David Bremner <[EMAIL PROTECTED]> writes:

> At Wed, 18 Feb 2004 17:12:32 -0700,
> Jason R Mastaler wrote:
>
>> Thanks, at least shell headers appear to work this time.
>> 
>> >    x-answer python="6*7"
>> 
>> Did you try something other than manipulating integers?  eval() doesn't
>> seem to do what we need in this context -- even a simple 'print'
>> statement doesn't work.
>> 
>
> Well, I was hoping that would be a feature :-).  
>
> Basically it seems like in python you can have statements or
> expressions, but not both. I'm not sure what one would want to 
> do with this python= tag. If we have little programlets then we 
> need to trap stdout and probably allow multiline quoted strings
> (since for exec(), whitespace is significant).  I
> will investigate a little more. 

Regardless of whether we use eval() or exec(), we will be limited to
one line of Python code.  The solution to having more than one line is
to define a Python function in your config file.  Once you've done
that, eval() turns out to be simpler, since you can return a string
containing anything that should be in the field body (i.e., whatever
comes after "x-answer:" in the above example.

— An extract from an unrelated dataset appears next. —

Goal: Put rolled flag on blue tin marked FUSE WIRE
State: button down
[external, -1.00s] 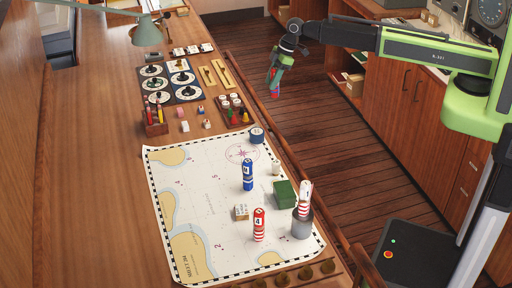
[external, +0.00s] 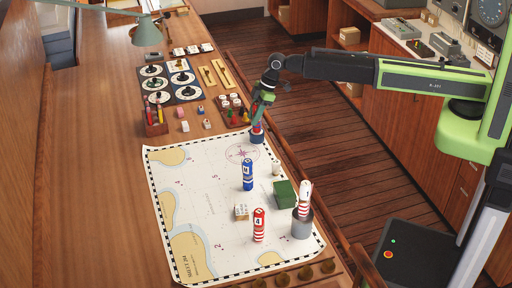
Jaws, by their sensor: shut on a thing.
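My gripper (external: 259,118) is shut on a small red and blue rolled flag (external: 257,128), which it holds upright. The blue tin (external: 257,138) stands on the upper right edge of the chart, directly under the flag. The flag's lower end appears to be at the tin's top; I cannot tell whether they touch. The tin's lettering is too small to read, and its top is partly hidden by the flag.
A blue roll (external: 247,175), a red-striped roll (external: 258,226), a green box (external: 285,194) and a grey cylinder (external: 302,227) bearing another striped roll (external: 305,195) stand on the chart (external: 205,215). A tray of small pieces (external: 233,112) is close left of my gripper.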

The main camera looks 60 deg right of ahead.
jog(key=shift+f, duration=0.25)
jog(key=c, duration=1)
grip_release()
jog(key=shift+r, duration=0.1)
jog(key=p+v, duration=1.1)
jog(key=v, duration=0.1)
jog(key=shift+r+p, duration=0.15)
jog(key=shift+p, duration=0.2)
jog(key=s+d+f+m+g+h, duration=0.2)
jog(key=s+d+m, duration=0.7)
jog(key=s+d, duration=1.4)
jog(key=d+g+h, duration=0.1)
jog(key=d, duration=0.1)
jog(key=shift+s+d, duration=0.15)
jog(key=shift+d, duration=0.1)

If we use exec(), the return value is completely ignored.  The
function would have to print whatever it wanted the field value to
be.  The implementation in the filter would then create a StringIO
object, save sys.stdout, set sys.stdout to the StringIO object, exec()
the user's function (or code line), re-set sys.stdout to the real
stdout and finally grab the actual string from the StringIO object.

That's definitely doable, I'm up in the air about which would be
easier to document and which would be easier for people to understand.